Chaque guerre à l’étranger a remodelé le maintien de l’ordre aux États-Unis, notamment en remplissant les rangs des services de police avec des vétérans et en leur refilant du matériel excédentaire. Mais de nombreuses campagnes à l’étranger ont également impliqué le maintien de l’ordre dans les populations civiles, les experts américains conseillant d’autres gouvernements, tout en tirant des enseignements pour les rapatrier dans le processus interne.

Lorsque les États-Unis ont commencé à occuper les Philippines à la fin du XIXe siècle, leurs forces militaires ont été confrontées à une campagne de guérilla anti-coloniale. En réponse, les soldats de l’armée se sont engagés dans d’épuisantes missions de recherche, espérant dénicher les insurgés, qui étaient difficiles à distinguer des spectateurs innocents. L’armée a également créé une force de police composée de Philippins de souche pour aider à pacifier la colonie américaine. Bien que personne n’ait utilisé ce terme à l’époque, il s’agissait d’une contre-insurrection.

Nombre des vétérans de cette campagne se sont illustrés en tant qu’administrateurs de police aux États-Unis au début du XXe siècle, comme l’a montré le sociologue Julian Go [American Empire and the Politics of Meaning, Duke University Press, 2008]. Ces anciens soldats ont appliqué aux États-Unis les leçons de leurs missions de recherche et de destruction aux Philippines: patrouilles mobiles, chevaux, vélos, puis véhicules motorisés. Les communications en terrain inconnu ont permis de savoir comment la police a construit ses réseaux de télécommunications. Et le type d’entraînement rigoureux, y compris en tir, qui définissait le soldat sera également adopté par la police. Le chef de police le plus célèbre de l’époque, August Vollmer [1876-1955, la police de Berkeley fut le centre de ses innovations], a fait ses débuts dans l’infanterie aux Philippines et s’est constamment référé à cette expérience pour remodeler la profession.

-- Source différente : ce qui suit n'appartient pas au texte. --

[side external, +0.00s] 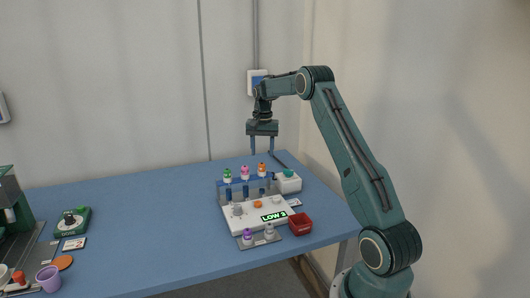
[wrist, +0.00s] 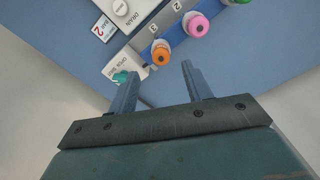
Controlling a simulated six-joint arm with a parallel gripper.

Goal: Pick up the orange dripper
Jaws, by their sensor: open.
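The orange dripper (side external: 261,168) stands in the right-hand place of a blue rack (side external: 222,188), beside a pink dripper (side external: 245,171) and a green dripper (side external: 227,174). In the wrist view the orange dripper (wrist: 160,55) shows from above, ahead of the fingertips and roughly between their lines. My gripper (side external: 262,152) is open and empty, above the rack with its fingers pointing down. In the wrist view its two fingers (wrist: 158,72) are spread apart, and nothing is between them. The orange dripper's lower part is hidden in the rack.
A white box with a teal knob (side external: 289,184) stands close right of the rack. A red bin (side external: 299,223) and purple and grey drippers are at the front. The middle of the blue table (side external: 150,225) is clear.

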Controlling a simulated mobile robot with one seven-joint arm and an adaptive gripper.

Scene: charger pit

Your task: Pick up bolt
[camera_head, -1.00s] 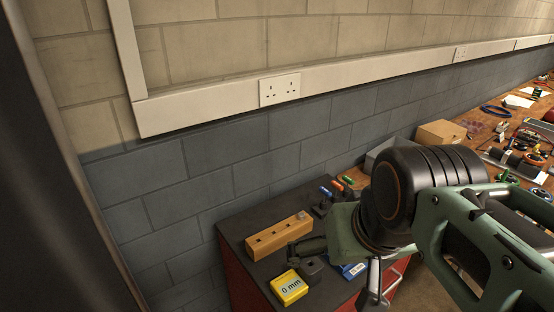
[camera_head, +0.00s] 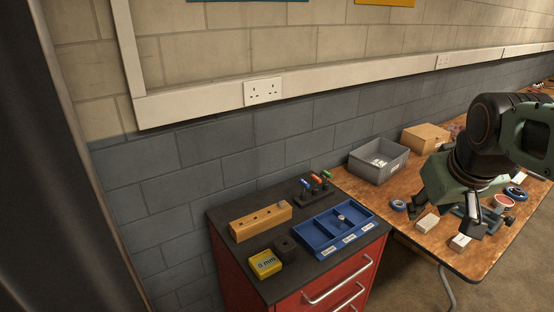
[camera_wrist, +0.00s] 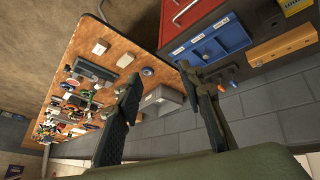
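A small metallic piece that may be the bolt (camera_head: 341,218) sits in a compartment at the back right of the blue divided tray (camera_head: 322,250); it is too small to tell for sure. The tray lies on the dark top of the red cabinet and also shows in the wrist view (camera_wrist: 236,36). My gripper (camera_head: 442,222) is in the air to the right of the tray, over the wooden bench side in the head view. In the wrist view my gripper (camera_wrist: 160,76) has its fingers wide apart with nothing between them.
Beside the tray are a wooden block with holes (camera_head: 260,221), a yellow 0 mm gauge (camera_head: 265,264), a dark round piece (camera_head: 286,248) and a rack of coloured-handled tools (camera_head: 316,187). A grey bin (camera_head: 378,162) and cluttered wooden bench (camera_head: 440,240) stand right of the red cabinet (camera_head: 330,288).

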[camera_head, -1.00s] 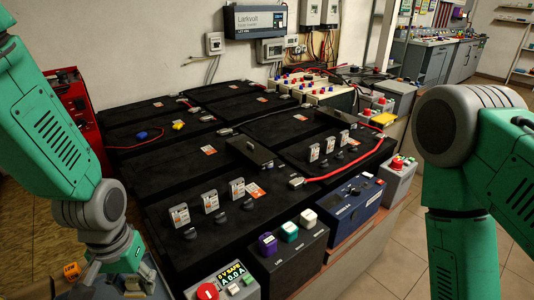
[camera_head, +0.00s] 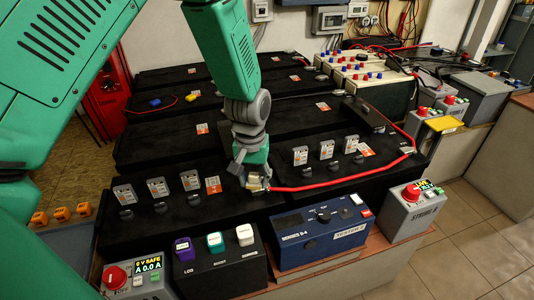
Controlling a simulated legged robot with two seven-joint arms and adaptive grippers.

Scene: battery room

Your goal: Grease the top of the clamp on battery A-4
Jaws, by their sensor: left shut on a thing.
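My left gripper (camera_head: 254,177) points down over the left end of the red cable (camera_head: 325,187). It is shut on a small pale thing (camera_head: 257,185), only partly visible between the fingers. The cable's end clamp lies right at the fingertips and is mostly hidden by them; I cannot tell whether the held thing touches it. The clamp sits where the near-left black battery (camera_head: 160,220) meets the near-right one (camera_head: 345,175). No A-4 marking is readable. My right gripper is out of view.
Upright tags such as this one (camera_head: 300,155) and black caps stand on both near batteries. In front are a grey box with a red button (camera_head: 116,278), a black box with coloured blocks (camera_head: 225,270) and a blue box (camera_head: 322,225). Orange items (camera_head: 62,214) lie at left.

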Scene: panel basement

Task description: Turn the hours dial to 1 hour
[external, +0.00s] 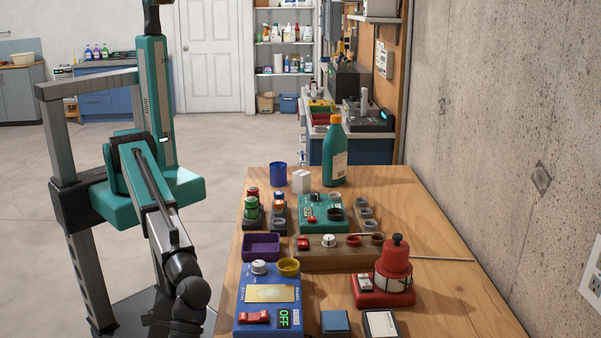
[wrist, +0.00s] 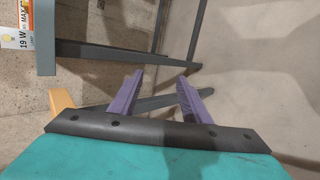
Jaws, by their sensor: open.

Plus tard, après la Seconde Guerre mondiale, les forces américaines ont occupé l’Allemagne et le Japon pendant plusieurs années. Alors que la police régulière du pays était informée par le FBI qu’elle pouvait désormais obtenir des mitrailleuses et des entraves aux pieds excédentaires auprès de la War Assets Administration, les pionniers de la police américaine comme Vollmer, son protégé Orlando W. Wilson et le futur chef de la police de Los Angeles William Parker s’efforcèrent de «démocratiser» la police allemande, tout en veillant à garder un œil sur les communistes. De même, au Japon, un jeune policier de Kansas City, Byron Engle, a contribué à réorganiser la police de ce pays en introduisant des uniformes, des menottes et des gaz lacrymogènes «à l’américaine».

De retour sur le territoire national, après avoir administré la loi martiale en Allemagne, Orlando Wilson (1900-1972) a publié le manuel de police le plus lu, qui est resté en usage pendant des décennies. Pour lui, une stricte adhésion à l’autorité était essentielle. Il l’a même qualifiée d’ethos semi-militaire. Les agents de première ligne étaient censés se soumettre à l’autorité du commandement, et les civils, par conséquent, aux agents de première ligne. Orlando Wilson était, d’une certaine manière, un réformateur. Mais il n’était pas intéressé à réformer le despotisme racialisé de la «rencontre» avec la police, durant laquelle remettre en question son autorité pouvait signifier l’arrestation, la bastonnade ou la mort.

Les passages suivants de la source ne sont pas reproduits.